Ahhhhhh…back on the road. It’s just like coming home. This trip was somewhat of an afterthought once we had secured dates for our bigger excursions in the spring and fall. I wasn’t sure I could go a year before coming back to the Southwest. July is far from an “ideal” time to visit Arizona, Utah, or New Mexico since the average daily temperature hovers around 100. I have vague memories of visiting my grandparents in Tuscan as a child, and how opening the front door felt like climbing inside a preheated oven.
I am a slave to my office holiday schedule, and with a day off for July 4th already, I was able to swing a 5-nighter by sacrificing just a sprinkling of vacation days. The plan was to drive from Salt Lake City to Albuquerque in an L-shape, getting lost in sand-tinted mountain ranges and backroads void of GPS.
We landed in SLC with little time to do anything except flip through motel lobby pamphlets and pass out to the sound of a scratchy TV. Outside the quiet window were pale pink mountains. There is nothing quite like slipping into the perfect comfort of a bed far from home.
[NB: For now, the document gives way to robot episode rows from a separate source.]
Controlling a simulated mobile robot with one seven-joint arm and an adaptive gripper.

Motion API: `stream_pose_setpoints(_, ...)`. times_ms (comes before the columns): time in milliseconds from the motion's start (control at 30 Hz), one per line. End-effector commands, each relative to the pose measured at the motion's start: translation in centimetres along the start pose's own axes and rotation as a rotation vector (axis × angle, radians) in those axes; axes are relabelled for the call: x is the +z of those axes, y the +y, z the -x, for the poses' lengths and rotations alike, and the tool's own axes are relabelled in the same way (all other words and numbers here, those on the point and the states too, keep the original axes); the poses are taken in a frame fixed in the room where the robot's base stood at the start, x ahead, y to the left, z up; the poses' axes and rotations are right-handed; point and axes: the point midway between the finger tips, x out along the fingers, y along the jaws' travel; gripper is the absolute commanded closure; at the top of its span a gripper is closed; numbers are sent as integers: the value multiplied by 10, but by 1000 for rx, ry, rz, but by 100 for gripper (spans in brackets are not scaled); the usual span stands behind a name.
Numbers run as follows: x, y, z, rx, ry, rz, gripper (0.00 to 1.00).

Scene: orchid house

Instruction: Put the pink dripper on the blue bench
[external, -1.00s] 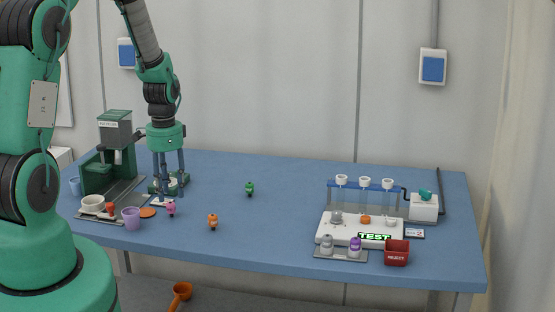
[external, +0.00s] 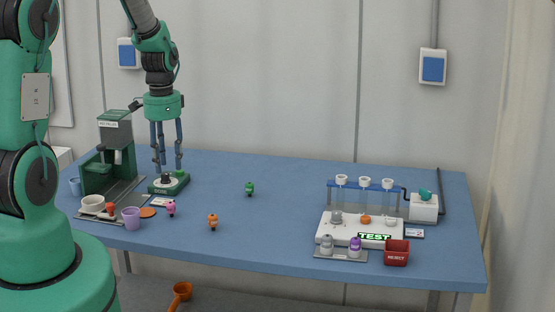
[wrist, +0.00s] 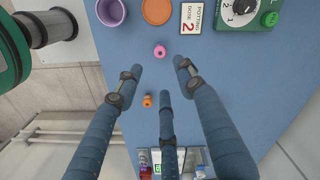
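The pink dripper (external: 171,208) stands on the blue bench (external: 290,215), near its front left, right of the purple cup. In the wrist view the pink dripper (wrist: 160,51) sits on the blue bench (wrist: 240,75), beyond the fingertips and touched by none of them. My gripper (external: 166,164) is raised above the bench, behind the dripper in the external view. In the wrist view my gripper (wrist: 157,80) has its three fingers spread, with nothing between them.
A green-based dial device (external: 169,183) stands below my gripper. An orange dripper (external: 213,221) and green dripper (external: 249,188) stand rightward.

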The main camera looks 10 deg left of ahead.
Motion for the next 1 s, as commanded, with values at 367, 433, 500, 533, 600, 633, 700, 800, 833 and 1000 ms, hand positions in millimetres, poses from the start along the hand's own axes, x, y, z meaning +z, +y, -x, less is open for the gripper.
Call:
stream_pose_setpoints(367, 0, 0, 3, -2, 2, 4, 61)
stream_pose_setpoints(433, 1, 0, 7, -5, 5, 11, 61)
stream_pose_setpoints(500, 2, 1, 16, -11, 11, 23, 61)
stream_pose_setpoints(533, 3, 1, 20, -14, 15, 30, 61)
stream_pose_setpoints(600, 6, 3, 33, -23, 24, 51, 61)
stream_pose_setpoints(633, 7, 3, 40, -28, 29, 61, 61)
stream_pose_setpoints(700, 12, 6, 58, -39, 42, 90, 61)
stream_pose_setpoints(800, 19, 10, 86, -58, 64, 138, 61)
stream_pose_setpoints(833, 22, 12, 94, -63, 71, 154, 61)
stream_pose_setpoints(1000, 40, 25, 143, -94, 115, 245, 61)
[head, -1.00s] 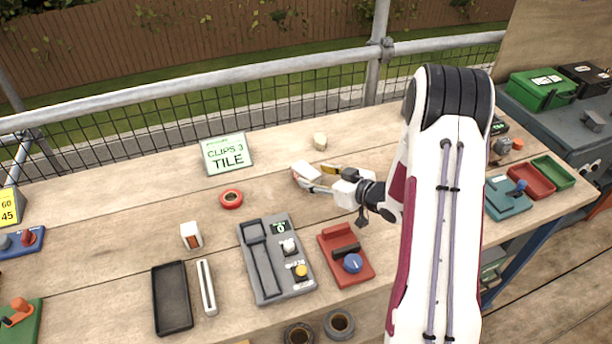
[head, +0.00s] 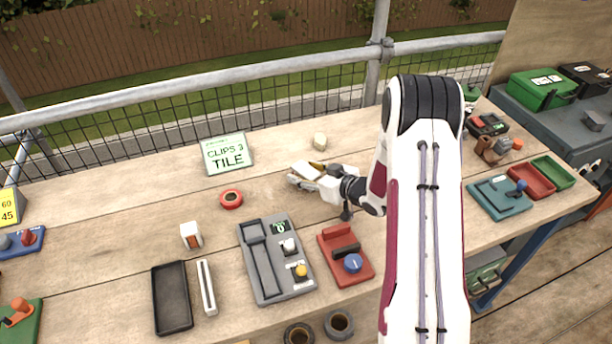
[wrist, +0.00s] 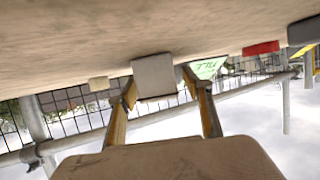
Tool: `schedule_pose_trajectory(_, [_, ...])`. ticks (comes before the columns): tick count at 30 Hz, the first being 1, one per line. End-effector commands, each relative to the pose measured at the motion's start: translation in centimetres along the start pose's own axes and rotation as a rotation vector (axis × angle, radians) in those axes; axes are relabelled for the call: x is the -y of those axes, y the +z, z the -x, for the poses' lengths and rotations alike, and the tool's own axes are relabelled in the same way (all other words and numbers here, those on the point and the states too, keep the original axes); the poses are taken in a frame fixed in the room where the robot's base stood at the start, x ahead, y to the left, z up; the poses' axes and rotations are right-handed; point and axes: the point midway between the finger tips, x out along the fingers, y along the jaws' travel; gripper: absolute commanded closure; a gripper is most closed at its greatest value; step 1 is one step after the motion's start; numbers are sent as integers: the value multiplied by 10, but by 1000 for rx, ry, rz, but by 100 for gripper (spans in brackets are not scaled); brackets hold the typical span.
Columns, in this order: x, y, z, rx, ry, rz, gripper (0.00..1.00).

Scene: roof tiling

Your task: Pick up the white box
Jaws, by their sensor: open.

The drive from Salt Lake City to Kanab, Utah is 300ish miles. We picked Kanab for our 4th of July destination because it was the largest town within a reasonable stopping distance and we wanted to see some small-town fireworks. We planned to follow GPS directions for the first leg and then deviate to the southeast and take a more scenic route. The first mistake of the day was making a *quick* stop at Walmart (one of 6 in the area). Girls from NYC cannot handle suburban Walmarts. We got lost in a sea of 50 cent road snacks and $5 tank tops that we absolutely had to have. The most critical purchase was an 88 cent gallon jug of water that we chucked in the backseat in case our car broke down in the desert.
Open roads awaited us, and eventually the density of the city faded into open land. We blazed down Route 15, then shut off the GPS, took Route 50 to the east, and then Route 89 to the south. Route 89 wound through a mirage of tiny towns and gravel side roads.
We ate lunch in the barely-there town of Circleville where the owner chatted with an elderly man eating ice cream at the counter. I inhaled a juicy cheeseburger and crisp cup of lemonade as the server told us about serving breakfast in the street that morning so that folks could watch the Independence Day parade.
Down the road we saw a little sign for a “historic marker”, so we made a B-line for the turnout at the last second. It turned out to be Butch Cassidy’s childhood home, an unassuming collection of wood cabins on a whisper-silent stretch of earth.
By early evening, we rolled into Kanab to check in at Parry Lodge, a well-maintained throwback motel with a history of famous guests. The sun was getting lower in the sky, but the heat was still piercing. I huffed and puffed as we walked to dinner at Peekaboo Canyon Wood Fired Kitchen, inhaling my ice cold draft beer with pure satisfaction. We didn’t know that the restaurant was all-vegetarian, but all meatless-ness was forgotten after biting into a stack of yellow tomatoes with mascarpone and balsamic syrup chased with thin-crust pizza covered in shishito peppers and glazed “ham”. The tented outdoor seating was worth sacrificing the sweet, sweet feel of air conditioning.
Kanab hosted a 4th of July festival in true small-town fashion, with food stands serving greasy burgers and families sitting on picnic blankets in the park. We waited on line (for half a lifetime) to get birthday cake flavored water ice drizzled with condensed milk to quell our heat exhaustion. Eventually, the fireworks started. Every blast illuminated the red rocks in the background and the silhouette of a nearby windmill.
We twirled our 50 cent Walmart glow sticks and ate through a bag-and-a-half of sour gummy worms until the last firework lit up the sky. Maybe it was the heat, or excessive sugar crash, but I slept like a lead brick that night.